• **AIM OF THE TASK**: Quote the data exactly, first line to the line containing "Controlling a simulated", with no pictures.

• **DATA LINES**:
—————
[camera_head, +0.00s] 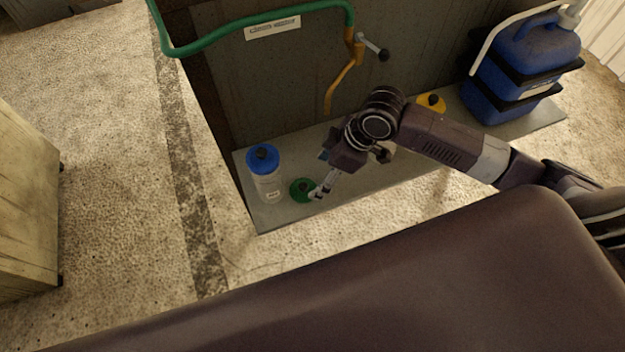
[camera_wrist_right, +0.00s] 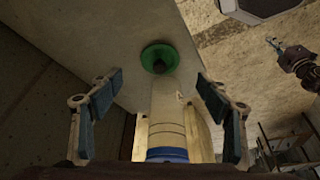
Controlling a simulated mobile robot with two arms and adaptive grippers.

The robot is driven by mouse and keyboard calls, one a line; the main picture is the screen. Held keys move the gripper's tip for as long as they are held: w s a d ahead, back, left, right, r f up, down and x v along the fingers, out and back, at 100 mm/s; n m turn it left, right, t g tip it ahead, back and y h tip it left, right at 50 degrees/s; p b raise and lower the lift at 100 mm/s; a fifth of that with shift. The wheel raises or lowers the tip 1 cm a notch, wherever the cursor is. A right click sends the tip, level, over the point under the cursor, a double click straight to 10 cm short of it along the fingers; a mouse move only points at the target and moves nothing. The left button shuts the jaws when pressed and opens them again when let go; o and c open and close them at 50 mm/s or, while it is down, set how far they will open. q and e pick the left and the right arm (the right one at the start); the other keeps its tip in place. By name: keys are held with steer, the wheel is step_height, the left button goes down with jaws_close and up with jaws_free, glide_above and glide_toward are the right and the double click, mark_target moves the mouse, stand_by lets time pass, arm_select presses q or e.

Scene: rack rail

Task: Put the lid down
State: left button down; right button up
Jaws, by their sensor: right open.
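A round green lid (camera_head: 301,189) with a dark knob lies on the grey board (camera_head: 284,215), just right of a pale bottle with a blue cap (camera_head: 263,158). My right gripper (camera_head: 322,190) is beside the lid, low over the board. In the right wrist view the green lid (camera_wrist_right: 159,57) shows beyond the fingertips, with nothing held between them. There the right gripper's fingers (camera_wrist_right: 158,88) are wide apart. A pale bottle body (camera_wrist_right: 167,112) with a blue part shows between and beyond the fingers.
A green hose (camera_head: 255,37) with an orange fitting (camera_head: 347,72) hangs on the dark wall above. A yellow cap (camera_head: 431,102) shows behind my right arm. A blue jug (camera_head: 520,70) stands at the right end. A cabinet (camera_head: 28,195) is at the left.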

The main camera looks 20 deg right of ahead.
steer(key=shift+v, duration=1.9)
—————
• **WRITTEN ANSWER**:
[camera_head, +0.00s] 
[camera_wrist_right, +0.00s] 
Controlling a simulated mobile robot with two arms and adaptive grippers.

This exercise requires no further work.